Quase todos os bispos com quem o teólogo tinha falado por aqueles dias lhe tinham confessado considerar os esquemas dogmáticos da fase preparatória “muito académicos e filosóficos”. Congar explica: “Basicamente, a escolástica penetrou no governo da Cúria Romana. As comissões preparatórias refletiam esse estado de coisas”, até porque eram… compostas por professores dos colégios romanos. “Mas a escolástica dificilmente tem lugar no governo pastoral das dioceses, e são estas que agora têm a palavra”.

De resto, os historiadores do Vaticano II reconhecem que as expectativas na Cúria apontavam para uma duração relativamente breve do Concílio. Bispos dos Estados Unidos da América teriam vindo já com poucas expectativas acerca dos trabalhos, contando ficar umas semanas em Roma e, depois, regressar a casa.

Fosse como fosse, quando os trabalhos propriamente ditos se iniciaram, na manhã do dia 13 de outubro de 1962, e o secretário pediu que os padres conciliares procedessem à votação dos membros das comissões, o cardeal Achille Liénart, bispo de Lille (França), pediu a palavra e, argumentando que os bispos não se conheciam suficientemente para fazer tais escolhas, solicitou o adiamento da votação por alguns dias.

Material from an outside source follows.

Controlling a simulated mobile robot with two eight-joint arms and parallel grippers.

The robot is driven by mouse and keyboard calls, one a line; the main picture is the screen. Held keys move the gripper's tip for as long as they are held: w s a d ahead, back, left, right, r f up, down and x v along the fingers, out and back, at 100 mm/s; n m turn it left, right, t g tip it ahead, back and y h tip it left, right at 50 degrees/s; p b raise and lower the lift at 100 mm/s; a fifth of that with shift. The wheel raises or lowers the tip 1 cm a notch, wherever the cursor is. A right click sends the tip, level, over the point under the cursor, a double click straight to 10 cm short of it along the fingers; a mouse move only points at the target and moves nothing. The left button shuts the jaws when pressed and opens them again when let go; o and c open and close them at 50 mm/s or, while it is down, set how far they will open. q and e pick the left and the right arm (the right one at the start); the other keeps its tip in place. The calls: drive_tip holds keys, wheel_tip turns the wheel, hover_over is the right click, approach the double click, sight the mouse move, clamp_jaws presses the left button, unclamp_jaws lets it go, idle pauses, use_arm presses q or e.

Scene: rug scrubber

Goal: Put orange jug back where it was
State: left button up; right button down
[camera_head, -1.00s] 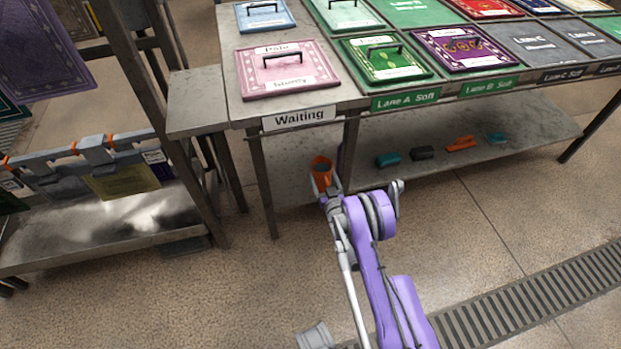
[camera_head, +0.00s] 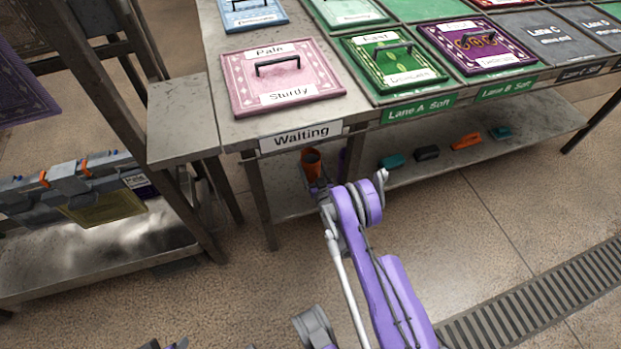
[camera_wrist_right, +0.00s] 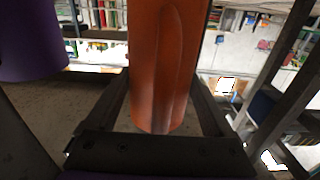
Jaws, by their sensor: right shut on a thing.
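The orange jug (camera_head: 311,165) is upright at the left end of the lower shelf (camera_head: 300,204), under the "Waiting" label. My right gripper (camera_head: 317,187) is shut on it from the front. In the right wrist view the orange jug (camera_wrist_right: 163,55) fills the middle between the two dark fingers of the gripper (camera_wrist_right: 163,105). I cannot tell whether its base touches the shelf. A purple thing (camera_wrist_right: 30,42) stands beside it on the left in the wrist view. A small dark part at the bottom edge of the head view may be my left gripper (camera_head: 165,344).
The table front edge and "Waiting" label (camera_head: 301,137) overhang the jug. A table leg (camera_head: 263,200) stands to its left. Teal (camera_head: 391,162), dark (camera_head: 427,153) and orange (camera_head: 467,141) blocks lie further right on the shelf. A metal rack (camera_head: 110,100) is at left; the floor in front is open.

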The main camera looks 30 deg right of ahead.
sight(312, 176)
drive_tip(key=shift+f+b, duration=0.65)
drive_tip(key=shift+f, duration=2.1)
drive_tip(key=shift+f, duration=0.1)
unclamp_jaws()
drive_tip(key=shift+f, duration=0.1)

A proposta foi, de imediato, secundada pelo cardeal Gabriel-Marie Garrone (arcebispo de Toulouse que, sabe-se hoje, tinha sido o autor da ideia). Depois de alguns momentos de espera, veio a decisão de aceitar a proposta.

Comentando o que se passou, Congar é claro: “A principal importância reside no facto de este ter sido o primeiro ato conciliar” e ter sido também “uma recusa de aceitar até mesmo a possibilidade de uma pré-fabricação” do resultado.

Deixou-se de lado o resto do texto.